begin The input
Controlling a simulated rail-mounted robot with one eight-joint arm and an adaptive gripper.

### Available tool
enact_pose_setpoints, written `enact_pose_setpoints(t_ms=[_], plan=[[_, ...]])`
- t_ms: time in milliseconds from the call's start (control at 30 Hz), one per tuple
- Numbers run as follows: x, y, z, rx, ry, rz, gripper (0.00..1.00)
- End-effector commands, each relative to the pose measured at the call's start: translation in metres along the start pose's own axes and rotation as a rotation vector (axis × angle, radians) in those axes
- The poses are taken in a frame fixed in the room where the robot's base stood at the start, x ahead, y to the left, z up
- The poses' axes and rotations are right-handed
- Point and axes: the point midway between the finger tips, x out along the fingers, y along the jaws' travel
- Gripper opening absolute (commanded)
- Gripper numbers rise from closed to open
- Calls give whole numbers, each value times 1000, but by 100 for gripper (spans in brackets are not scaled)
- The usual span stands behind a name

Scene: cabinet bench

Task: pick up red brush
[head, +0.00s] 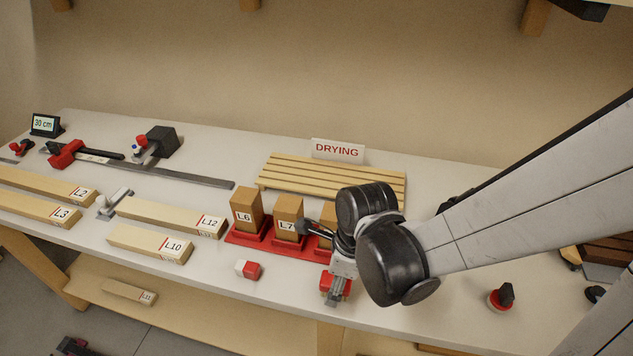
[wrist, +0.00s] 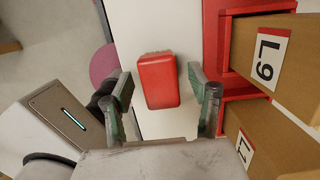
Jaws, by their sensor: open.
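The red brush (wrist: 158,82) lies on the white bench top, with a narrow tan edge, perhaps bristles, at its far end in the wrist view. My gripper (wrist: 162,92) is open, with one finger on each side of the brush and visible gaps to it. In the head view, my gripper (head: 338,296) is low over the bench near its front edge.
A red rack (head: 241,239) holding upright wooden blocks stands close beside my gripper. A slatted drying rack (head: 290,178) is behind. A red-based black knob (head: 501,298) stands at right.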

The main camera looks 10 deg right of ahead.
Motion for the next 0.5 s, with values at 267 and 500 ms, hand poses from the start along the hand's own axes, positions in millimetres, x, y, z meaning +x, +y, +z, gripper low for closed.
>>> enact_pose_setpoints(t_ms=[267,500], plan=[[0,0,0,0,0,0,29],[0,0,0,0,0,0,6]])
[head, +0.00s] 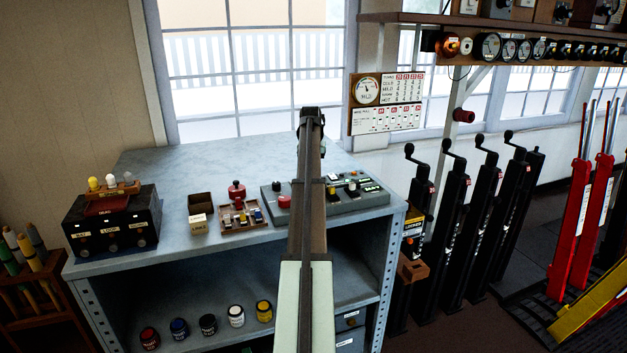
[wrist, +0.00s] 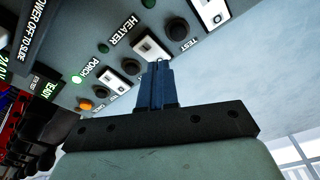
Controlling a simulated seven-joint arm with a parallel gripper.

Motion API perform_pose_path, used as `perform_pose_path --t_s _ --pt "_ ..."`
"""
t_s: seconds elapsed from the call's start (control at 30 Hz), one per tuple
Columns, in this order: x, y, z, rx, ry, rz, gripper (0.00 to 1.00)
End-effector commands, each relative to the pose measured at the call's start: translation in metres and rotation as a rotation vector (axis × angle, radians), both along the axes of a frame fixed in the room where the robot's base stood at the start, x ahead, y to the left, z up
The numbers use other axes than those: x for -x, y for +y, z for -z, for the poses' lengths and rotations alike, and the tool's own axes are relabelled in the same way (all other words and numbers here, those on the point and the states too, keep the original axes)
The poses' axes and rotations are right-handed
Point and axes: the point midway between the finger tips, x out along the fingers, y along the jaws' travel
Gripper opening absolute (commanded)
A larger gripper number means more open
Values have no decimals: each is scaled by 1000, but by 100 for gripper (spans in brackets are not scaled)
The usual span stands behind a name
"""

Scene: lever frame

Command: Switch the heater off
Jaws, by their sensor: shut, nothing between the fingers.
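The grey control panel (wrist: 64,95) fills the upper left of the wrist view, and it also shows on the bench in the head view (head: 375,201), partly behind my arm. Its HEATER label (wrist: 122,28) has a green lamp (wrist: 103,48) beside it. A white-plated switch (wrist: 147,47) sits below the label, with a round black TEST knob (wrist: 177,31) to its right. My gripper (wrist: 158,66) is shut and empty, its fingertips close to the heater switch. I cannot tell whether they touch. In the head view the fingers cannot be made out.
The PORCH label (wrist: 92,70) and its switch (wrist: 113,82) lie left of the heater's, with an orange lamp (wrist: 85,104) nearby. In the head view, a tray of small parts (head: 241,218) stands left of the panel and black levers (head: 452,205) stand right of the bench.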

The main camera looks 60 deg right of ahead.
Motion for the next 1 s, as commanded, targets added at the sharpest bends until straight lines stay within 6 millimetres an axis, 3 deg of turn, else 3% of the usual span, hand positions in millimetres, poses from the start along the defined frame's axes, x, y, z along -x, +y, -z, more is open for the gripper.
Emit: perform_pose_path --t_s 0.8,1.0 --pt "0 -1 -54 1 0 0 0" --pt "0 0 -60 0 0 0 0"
end The input
# Exercise brief:
Write down again the exact lines running from the beginning of the data to the line containing "- The usual span stands behind a name", with both ends included.

# The answer:
Controlling a simulated rail-mounted robot with one eight-joint arm and an adaptive gripper.

### Available tool
enact_pose_setpoints, written `enact_pose_setpoints(t_ms=[_], plan=[[_, ...]])`
- t_ms: time in milliseconds from the call's start (control at 30 Hz), one per tuple
- Numbers run as follows: x, y, z, rx, ry, rz, gripper (0.00..1.00)
- End-effector commands, each relative to the pose measured at the call's start: translation in metres along the start pose's own axes and rotation as a rotation vector (axis × angle, radians) in those axes
- The poses are taken in a frame fixed in the room where the robot's base stood at the start, x ahead, y to the left, z up
- The poses' axes and rotations are right-handed
- Point and axes: the point midway between the finger tips, x out along the fingers, y along the jaws' travel
- Gripper opening absolute (commanded)
- Gripper numbers rise from closed to open
- Calls give whole numbers, each value times 1000, but by 100 for gripper (spans in brackets are not scaled)
- The usual span stands behind a name

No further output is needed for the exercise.